**DATA EXCERPT:**
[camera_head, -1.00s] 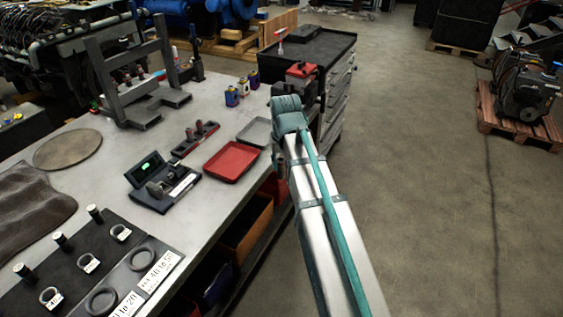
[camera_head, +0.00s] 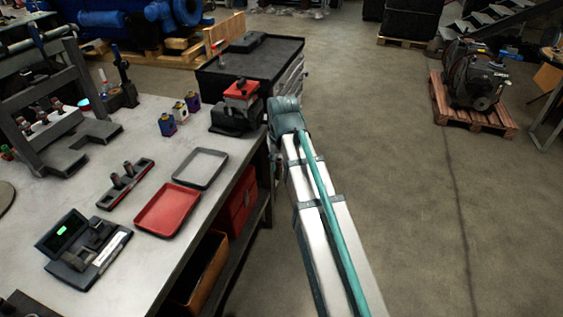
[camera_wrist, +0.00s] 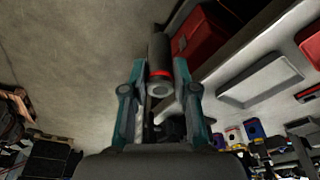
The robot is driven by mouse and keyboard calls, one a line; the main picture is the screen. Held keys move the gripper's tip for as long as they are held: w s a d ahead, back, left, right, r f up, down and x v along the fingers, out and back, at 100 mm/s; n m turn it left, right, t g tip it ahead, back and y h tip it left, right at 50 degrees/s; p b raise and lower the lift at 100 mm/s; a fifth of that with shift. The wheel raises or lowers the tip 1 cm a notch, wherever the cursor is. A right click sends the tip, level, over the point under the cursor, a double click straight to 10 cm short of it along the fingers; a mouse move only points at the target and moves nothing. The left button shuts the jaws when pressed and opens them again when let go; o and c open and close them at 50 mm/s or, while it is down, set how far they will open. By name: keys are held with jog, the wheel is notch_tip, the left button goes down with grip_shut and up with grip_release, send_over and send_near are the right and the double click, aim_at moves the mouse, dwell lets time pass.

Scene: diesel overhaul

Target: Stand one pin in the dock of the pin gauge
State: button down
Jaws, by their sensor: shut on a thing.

**DIRECTIONS:** Word for word, quote the lines from the line containing "Target: Stand one" through the end of the material, both included, and nothing else.

**TASK RESPONSE:**
Target: Stand one pin in the dock of the pin gauge
State: button down
Jaws, by their sensor: shut on a thing.

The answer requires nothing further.